E-Verify could add biometrics
Sen. Charles Schumer (D-N.Y.) has begun laying the groundwork for adding a biometric — most likely a fingerprint — to the E-Verify federal employment verification system
Sen. Charles Schumer (D-N.Y.) has begun laying the groundwork for adding a biometric measure — most likely a fingerprint — to the E-Verify federal employment verification system. If he succeeds and the system covers 140 million U.S. workers, it would be one of the largest fingerprinting programs in the country.
Managed by the Homeland Security Department, E-Verify is a Web-based system in which employers check the Social Security numbers of their employees and new hires. Critics point out that individuals who submit stolen Social Security numbers can fool the system, which has no way to verify that the submitted number belongs to the person who provided it.

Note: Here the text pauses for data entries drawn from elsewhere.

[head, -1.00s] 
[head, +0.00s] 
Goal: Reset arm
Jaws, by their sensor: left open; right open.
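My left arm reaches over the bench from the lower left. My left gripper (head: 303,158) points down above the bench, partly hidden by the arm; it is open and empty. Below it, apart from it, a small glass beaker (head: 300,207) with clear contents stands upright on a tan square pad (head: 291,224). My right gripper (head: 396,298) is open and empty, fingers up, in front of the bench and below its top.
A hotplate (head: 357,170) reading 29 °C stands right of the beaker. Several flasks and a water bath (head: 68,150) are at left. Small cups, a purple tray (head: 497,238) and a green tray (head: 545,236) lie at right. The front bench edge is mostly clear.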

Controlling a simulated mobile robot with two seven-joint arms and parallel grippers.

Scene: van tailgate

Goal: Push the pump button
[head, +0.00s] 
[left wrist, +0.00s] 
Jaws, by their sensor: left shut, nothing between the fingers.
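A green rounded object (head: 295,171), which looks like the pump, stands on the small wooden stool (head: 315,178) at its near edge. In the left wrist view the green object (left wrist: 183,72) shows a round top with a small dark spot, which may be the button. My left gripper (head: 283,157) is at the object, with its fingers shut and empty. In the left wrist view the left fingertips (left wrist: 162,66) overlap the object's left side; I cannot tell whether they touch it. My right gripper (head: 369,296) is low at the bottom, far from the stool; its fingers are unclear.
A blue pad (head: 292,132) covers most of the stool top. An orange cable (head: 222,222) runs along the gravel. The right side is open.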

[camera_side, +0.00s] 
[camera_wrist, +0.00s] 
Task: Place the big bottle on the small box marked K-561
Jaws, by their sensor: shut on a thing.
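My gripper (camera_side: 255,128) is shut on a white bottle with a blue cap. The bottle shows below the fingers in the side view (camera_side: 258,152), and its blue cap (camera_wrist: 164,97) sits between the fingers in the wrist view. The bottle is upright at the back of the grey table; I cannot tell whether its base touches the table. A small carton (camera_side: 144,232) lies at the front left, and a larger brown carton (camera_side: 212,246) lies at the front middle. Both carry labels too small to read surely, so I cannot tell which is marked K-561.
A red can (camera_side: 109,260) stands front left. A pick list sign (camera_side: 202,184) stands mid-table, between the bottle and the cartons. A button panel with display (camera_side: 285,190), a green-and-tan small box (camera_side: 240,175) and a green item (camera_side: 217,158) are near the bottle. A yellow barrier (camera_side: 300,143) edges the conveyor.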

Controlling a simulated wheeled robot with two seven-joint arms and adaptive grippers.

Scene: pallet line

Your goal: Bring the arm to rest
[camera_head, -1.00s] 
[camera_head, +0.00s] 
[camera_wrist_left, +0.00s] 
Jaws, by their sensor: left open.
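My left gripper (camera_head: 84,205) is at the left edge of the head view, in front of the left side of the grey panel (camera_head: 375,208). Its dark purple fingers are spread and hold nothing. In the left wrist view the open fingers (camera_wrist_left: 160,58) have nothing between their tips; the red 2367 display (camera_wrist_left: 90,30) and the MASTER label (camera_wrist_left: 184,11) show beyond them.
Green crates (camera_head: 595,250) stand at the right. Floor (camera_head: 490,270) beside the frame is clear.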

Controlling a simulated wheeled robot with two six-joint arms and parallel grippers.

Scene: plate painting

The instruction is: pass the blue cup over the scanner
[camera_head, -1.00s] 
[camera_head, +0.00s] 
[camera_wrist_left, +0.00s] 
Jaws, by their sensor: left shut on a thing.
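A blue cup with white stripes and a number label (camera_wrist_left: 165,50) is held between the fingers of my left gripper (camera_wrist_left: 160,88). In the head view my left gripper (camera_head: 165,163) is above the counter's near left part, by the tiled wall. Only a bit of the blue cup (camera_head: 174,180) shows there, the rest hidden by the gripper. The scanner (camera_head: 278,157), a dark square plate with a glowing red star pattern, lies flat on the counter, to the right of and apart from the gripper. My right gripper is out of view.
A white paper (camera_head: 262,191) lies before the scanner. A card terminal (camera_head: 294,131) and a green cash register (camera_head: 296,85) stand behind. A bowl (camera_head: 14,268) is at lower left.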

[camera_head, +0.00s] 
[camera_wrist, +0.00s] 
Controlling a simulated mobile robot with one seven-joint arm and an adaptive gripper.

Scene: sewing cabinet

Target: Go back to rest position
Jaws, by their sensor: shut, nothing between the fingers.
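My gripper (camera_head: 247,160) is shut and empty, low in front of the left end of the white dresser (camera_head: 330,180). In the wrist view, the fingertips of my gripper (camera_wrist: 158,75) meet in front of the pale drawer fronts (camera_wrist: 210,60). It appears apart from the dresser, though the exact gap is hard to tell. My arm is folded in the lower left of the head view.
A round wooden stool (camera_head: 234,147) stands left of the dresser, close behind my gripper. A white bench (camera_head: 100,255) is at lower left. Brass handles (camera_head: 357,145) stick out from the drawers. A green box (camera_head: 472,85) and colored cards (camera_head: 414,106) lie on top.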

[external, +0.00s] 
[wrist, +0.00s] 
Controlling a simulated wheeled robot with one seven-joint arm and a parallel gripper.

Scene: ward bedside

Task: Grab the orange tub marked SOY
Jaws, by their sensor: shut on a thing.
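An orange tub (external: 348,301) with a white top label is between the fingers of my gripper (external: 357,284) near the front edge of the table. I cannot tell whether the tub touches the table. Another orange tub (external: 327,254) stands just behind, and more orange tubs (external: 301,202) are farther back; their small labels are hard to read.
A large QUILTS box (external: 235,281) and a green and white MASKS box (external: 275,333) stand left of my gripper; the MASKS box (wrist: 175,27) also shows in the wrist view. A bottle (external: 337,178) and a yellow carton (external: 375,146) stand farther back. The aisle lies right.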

Schumer, who is chairman of the Senate Judiciary Committee’s immigration subcommittee, is promoting a biometric-equipped E-Verify as part of the upcoming immigration reform bill.
Schumer held a hearing July 21 in which witnesses described the benefits of adding a biometric identifier to E-Verify. Schumer said it would make it harder to use stolen Social Security numbers. Individuals would provide their fingerprints and verify their identities with a government agency. Then, when seeking work, employees would provide the same information to E-Verify, and the fingerprint match would prove that the employees were using valid identification.

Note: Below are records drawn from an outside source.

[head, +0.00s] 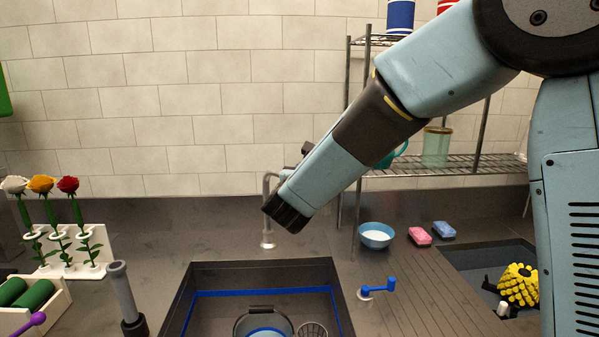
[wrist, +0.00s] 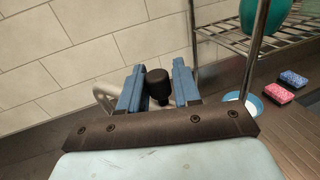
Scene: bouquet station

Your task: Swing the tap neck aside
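The grey tap neck (head: 267,205) rises from the counter behind the sink and curves over at the top. The end of my arm hides its right side in the head view. In the wrist view, part of the curved grey neck (wrist: 105,92) shows behind my left finger. My gripper (wrist: 158,78) has its two blue fingers apart, with a dark, round-topped piece (wrist: 157,82) between them, probably the spout end. Narrow gaps seem to show on both sides of it; contact is unclear. The fingertips are hidden in the head view.
The sink (head: 262,272) holds a bowl and a small basket. A blue lever (head: 377,288) stands right of it. A blue bowl (head: 375,236) and sponges sit by the wire rack (head: 450,165). A flower holder (head: 70,262) and grey upright cylinder (head: 122,290) stand left.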

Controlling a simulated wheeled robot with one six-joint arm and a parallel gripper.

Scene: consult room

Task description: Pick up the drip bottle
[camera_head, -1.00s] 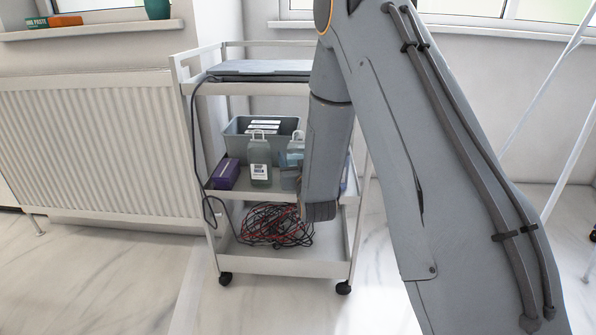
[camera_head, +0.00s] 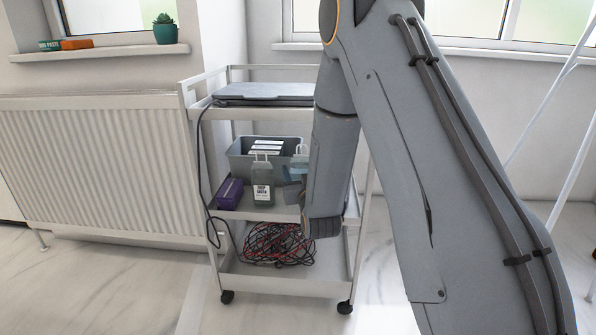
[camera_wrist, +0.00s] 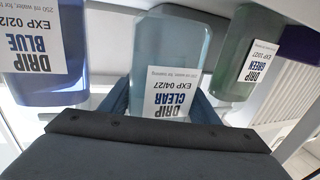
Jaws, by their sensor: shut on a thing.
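The clear drip bottle (camera_wrist: 172,45), pale blue-grey with a "DRIP CLEAR" label, appears upside down in the wrist view. My gripper (camera_wrist: 162,105) is shut on it, with a blue-grey finger at each side. In the head view the clear bottle (camera_head: 298,166) is mostly behind my wrist, at the middle shelf of the trolley. I cannot tell whether its base touches the shelf. The green drip bottle (camera_head: 262,188) stands to its left; it also shows in the wrist view (camera_wrist: 236,60). The blue drip bottle (camera_wrist: 45,60) is on the other side.
The white trolley (camera_head: 285,287) carries a flat grey device on top, a grey bin (camera_head: 239,160) and a purple box (camera_head: 230,193) on the middle shelf, and tangled cables (camera_head: 275,245) below. A radiator (camera_head: 100,165) stands left. Neighbouring bottles are close to my gripper.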

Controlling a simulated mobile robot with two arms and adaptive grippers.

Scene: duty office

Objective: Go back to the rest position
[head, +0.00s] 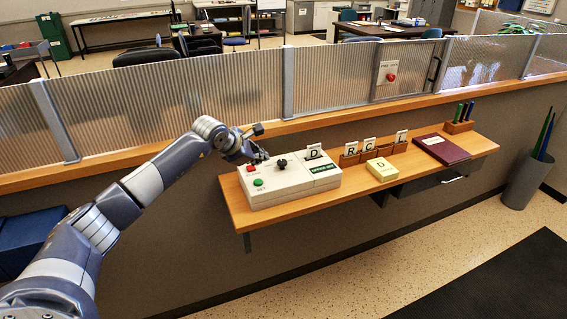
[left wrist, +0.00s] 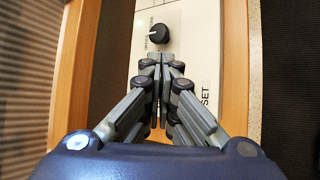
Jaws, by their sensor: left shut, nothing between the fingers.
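My left arm reaches in from the left in the head view. Its gripper (head: 258,158) is over the back left part of a cream control box (head: 290,180) on the wooden shelf. The left wrist view shows the left gripper (left wrist: 161,58) with its fingertips together and nothing between them, near the black knob (left wrist: 159,36) of the box. In the head view the box has this black knob (head: 282,162), a red button (head: 252,169) close to the gripper and a green button (head: 258,182). I cannot tell whether the fingers touch the box. My right gripper is not in view.
The wooden shelf (head: 350,208) also holds letter cards in wooden holders, a yellow box (head: 382,169), a dark red book (head: 442,149) and a pen holder (head: 459,127). A ribbed glass partition (head: 335,84) stands behind. A grey bin (head: 526,180) is at right. The floor in front is open.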

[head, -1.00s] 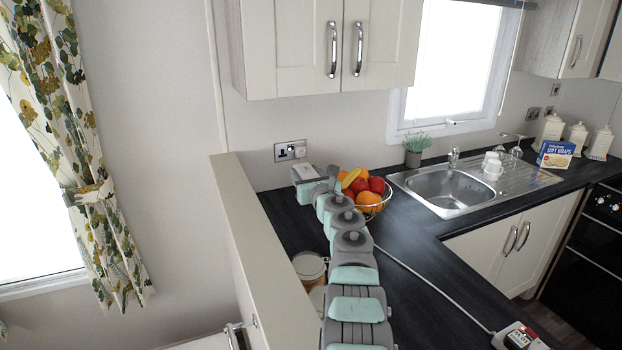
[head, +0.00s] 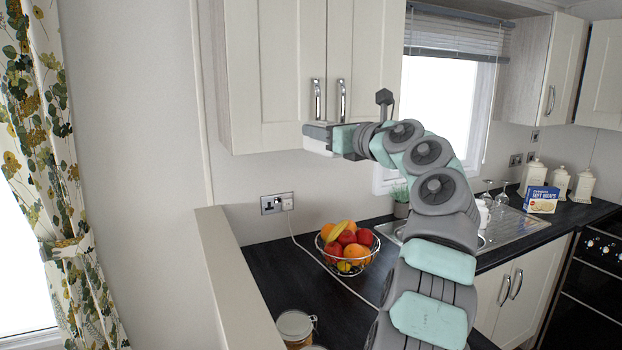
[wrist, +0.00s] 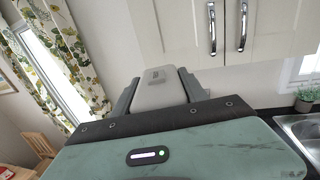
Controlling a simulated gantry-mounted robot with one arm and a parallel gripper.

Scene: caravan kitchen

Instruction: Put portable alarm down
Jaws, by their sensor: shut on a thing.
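The portable alarm appears to be the pale grey box (wrist: 160,88) with a small dark mark on its face, seen in the wrist view between my two grey-green fingers. My gripper (head: 318,137) is shut on it. In the head view the gripper is raised in front of the lower part of the wall cupboard, well above the worktop (head: 275,268). The alarm's outline is too small there to make out clearly, and its far side is hidden in the wrist view.
A wire fruit bowl (head: 348,262) stands on the worktop below my arm, with jars (head: 295,327) nearer. A cable runs from the wall socket (head: 277,203). The cupboard (head: 300,75) is close to the gripper. A low partition (head: 232,275) edges the worktop's left side.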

But critics are already raising privacy, cost and effectiveness concerns.
“A biometric solution may be going too far on the path to a national ID card and jeopardizing privacy,” said Jena McNeil, homeland security analyst at the Heritage Foundation. “It seems to open a door to an area that we haven’t explored yet. I think you could kill [E-Verify] by making it too complicated, costly, and too much an invasion of privacy."